It's been raining.
I have a lot to do.
My helper has been frustrating me.
My arm hurts.
I've already been to the Chiropractor early in the week. That did help but I still don't have the strength to really pull a wrench with my right hand.
My wife told me I was taking her appointment for a massage or else... I did not inquire as to what she meant by "or else," perhaps she mean she would give me cookies. I suppose it could have been a poke in the eye with a sharp stick, most likely it would mean she would be grumpy.

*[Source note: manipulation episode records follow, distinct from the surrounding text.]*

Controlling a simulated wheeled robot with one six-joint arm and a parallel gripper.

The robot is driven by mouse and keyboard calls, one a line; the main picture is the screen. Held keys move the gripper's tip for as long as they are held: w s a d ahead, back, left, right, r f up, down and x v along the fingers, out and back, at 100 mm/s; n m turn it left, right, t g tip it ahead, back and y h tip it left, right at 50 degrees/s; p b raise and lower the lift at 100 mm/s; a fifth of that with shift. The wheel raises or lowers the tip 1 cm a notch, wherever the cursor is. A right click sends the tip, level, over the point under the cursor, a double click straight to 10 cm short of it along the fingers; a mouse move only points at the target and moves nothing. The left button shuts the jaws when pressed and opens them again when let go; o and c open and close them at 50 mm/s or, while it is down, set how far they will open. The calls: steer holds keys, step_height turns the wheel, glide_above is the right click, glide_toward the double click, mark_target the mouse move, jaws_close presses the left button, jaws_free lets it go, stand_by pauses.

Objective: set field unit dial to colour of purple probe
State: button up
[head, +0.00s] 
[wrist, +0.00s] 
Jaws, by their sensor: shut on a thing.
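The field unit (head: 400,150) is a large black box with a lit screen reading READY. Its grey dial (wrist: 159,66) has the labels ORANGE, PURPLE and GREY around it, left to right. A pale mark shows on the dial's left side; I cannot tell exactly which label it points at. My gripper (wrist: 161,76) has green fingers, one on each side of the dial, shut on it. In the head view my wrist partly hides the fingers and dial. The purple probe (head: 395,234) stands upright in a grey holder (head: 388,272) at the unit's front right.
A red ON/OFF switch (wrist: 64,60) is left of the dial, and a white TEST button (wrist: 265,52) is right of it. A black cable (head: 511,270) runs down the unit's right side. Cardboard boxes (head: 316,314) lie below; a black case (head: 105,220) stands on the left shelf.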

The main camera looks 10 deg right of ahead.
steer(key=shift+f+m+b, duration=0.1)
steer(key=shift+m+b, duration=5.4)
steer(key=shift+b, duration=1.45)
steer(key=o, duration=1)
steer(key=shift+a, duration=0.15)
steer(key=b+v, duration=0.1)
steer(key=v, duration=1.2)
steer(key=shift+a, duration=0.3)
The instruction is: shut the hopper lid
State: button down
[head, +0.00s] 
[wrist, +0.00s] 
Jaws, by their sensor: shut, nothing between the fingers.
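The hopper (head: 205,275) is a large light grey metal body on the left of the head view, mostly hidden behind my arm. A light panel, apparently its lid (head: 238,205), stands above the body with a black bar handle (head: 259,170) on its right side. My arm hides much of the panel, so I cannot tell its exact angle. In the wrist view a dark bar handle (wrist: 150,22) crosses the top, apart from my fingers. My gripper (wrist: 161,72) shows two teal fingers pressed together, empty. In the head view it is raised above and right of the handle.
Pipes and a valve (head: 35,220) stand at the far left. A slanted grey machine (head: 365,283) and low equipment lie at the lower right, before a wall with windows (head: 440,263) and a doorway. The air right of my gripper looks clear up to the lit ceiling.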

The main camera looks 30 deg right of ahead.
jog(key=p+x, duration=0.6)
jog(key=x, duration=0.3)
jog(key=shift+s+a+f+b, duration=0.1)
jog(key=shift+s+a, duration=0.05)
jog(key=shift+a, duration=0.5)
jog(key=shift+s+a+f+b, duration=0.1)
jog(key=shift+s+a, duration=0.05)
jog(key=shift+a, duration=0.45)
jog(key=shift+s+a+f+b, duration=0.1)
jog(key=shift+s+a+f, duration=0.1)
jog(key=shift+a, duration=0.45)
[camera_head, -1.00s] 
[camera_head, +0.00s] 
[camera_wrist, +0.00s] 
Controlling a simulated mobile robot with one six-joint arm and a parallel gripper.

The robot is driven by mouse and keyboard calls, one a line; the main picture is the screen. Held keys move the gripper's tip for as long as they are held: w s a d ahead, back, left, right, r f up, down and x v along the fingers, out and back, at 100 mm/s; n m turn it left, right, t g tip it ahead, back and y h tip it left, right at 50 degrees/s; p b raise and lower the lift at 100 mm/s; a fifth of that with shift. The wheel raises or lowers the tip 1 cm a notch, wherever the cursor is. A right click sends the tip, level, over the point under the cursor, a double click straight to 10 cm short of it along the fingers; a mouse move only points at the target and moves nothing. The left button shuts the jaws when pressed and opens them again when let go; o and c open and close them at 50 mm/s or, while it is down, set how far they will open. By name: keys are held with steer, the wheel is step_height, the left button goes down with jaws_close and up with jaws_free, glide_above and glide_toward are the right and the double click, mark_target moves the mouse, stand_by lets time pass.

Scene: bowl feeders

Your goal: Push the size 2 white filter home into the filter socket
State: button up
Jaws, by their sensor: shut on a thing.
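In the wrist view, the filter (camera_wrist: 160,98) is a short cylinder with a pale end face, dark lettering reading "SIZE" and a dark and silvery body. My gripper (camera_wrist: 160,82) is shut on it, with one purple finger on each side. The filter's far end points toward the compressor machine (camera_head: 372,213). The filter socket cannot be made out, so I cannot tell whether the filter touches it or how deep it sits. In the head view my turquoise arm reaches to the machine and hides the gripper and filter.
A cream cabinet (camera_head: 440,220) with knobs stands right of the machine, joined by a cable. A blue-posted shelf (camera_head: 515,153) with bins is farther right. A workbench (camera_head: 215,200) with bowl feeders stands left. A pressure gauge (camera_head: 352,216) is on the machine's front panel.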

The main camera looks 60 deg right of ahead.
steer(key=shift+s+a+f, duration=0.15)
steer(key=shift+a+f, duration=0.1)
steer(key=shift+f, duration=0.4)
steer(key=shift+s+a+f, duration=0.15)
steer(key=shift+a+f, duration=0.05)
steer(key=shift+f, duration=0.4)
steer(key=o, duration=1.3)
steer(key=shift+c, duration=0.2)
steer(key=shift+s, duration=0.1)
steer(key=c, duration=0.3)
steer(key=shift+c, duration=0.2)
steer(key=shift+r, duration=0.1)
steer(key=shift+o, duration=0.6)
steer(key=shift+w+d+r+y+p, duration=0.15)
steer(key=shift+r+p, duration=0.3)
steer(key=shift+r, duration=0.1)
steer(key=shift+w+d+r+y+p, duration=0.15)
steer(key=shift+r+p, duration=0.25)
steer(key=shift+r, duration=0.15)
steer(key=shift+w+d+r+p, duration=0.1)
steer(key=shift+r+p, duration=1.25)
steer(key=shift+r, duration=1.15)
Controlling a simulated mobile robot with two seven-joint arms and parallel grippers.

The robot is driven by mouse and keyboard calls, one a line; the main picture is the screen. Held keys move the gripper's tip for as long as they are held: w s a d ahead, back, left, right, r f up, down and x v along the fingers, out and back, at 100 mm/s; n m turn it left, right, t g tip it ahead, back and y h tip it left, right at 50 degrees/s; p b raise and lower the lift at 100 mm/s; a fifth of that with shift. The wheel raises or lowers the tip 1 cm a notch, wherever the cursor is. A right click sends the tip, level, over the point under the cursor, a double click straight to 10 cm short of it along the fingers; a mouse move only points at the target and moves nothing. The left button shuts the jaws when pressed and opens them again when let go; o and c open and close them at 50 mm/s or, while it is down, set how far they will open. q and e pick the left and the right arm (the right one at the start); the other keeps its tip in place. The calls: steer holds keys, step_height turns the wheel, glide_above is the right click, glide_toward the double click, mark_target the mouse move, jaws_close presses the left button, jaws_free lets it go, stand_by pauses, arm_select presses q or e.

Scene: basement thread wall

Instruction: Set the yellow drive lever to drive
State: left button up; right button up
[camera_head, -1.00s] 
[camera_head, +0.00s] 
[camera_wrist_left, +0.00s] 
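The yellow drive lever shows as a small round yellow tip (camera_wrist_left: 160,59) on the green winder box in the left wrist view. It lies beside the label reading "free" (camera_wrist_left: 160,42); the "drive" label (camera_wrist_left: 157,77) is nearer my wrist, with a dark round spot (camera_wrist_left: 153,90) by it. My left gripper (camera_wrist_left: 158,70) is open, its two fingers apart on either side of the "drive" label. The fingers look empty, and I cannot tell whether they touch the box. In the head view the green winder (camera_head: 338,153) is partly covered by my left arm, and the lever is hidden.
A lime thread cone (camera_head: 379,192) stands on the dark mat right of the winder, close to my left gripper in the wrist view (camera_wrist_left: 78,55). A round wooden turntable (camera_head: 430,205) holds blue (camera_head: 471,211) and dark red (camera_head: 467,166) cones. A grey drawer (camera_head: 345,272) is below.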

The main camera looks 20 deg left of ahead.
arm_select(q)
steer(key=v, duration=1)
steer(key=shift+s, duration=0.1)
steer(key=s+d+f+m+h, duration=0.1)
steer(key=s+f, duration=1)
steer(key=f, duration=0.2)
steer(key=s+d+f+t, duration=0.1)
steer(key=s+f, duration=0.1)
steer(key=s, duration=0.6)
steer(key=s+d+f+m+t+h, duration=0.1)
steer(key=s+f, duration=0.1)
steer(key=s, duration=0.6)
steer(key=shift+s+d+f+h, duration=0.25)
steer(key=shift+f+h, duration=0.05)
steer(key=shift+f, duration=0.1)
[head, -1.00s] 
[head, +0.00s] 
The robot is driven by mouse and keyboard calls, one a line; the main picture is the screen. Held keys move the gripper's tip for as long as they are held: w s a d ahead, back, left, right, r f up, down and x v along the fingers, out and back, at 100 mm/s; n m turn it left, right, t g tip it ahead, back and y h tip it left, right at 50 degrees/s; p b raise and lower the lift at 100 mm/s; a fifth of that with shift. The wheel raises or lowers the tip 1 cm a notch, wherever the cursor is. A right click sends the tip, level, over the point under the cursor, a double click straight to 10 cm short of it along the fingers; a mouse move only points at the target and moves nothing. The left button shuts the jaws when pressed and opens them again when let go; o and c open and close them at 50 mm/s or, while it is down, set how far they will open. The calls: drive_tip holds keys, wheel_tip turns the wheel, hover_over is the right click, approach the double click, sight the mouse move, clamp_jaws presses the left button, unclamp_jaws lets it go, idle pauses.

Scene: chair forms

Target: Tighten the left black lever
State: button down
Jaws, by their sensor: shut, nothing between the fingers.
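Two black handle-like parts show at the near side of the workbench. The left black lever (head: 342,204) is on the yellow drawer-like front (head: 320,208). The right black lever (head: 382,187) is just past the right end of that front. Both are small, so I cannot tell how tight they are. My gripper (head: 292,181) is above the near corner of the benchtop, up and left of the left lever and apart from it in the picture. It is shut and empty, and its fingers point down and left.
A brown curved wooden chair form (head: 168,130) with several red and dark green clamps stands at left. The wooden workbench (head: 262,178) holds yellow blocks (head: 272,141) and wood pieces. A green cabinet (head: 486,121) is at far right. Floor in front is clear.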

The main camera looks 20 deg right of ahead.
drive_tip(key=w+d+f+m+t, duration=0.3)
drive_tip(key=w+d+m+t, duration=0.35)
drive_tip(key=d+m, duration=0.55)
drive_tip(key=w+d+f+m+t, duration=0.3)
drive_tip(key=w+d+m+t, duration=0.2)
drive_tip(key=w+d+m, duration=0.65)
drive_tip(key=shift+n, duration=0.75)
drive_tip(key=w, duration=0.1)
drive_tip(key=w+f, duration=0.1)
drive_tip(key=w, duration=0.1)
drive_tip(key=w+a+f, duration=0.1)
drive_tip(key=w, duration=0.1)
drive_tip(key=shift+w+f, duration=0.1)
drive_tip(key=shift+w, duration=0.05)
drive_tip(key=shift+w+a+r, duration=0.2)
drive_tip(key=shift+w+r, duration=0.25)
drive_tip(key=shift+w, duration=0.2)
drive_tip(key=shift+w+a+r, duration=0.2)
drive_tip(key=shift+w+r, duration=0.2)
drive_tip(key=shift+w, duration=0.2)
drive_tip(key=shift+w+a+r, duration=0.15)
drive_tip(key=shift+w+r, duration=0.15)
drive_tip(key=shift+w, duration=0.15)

I don't like her to be grumpy. When she is grumpy she notices my stacks of records, reel to reel tapes, 16 mm moves, toy tractors, Marx tin barns, old stereo equipment in various stages of "restoration," Marx Johnny West Cowboys, Nerf arsenal, endless supply of old books, and various old Mac notebooks, eMates, GPS antennas, 45 rpm singles, guns, Erector Sets, toy trains, 30 year-old t-shirts, tinker toys, mini RC helicopters, every toy I owned as a child, and our continual lack of money.
I try to keep her happy...
But, I digress...
I figured the one thing in my life I could change is my arm hurting. My main plan for coping with life and pain is repression. I have been told this is not a good idea.
Anyway, I took her appointment even though I have heard so many jokes about "happy finishes," that it is almost impossible for me to say "I am here for a massage," without feeling like Benny Hill.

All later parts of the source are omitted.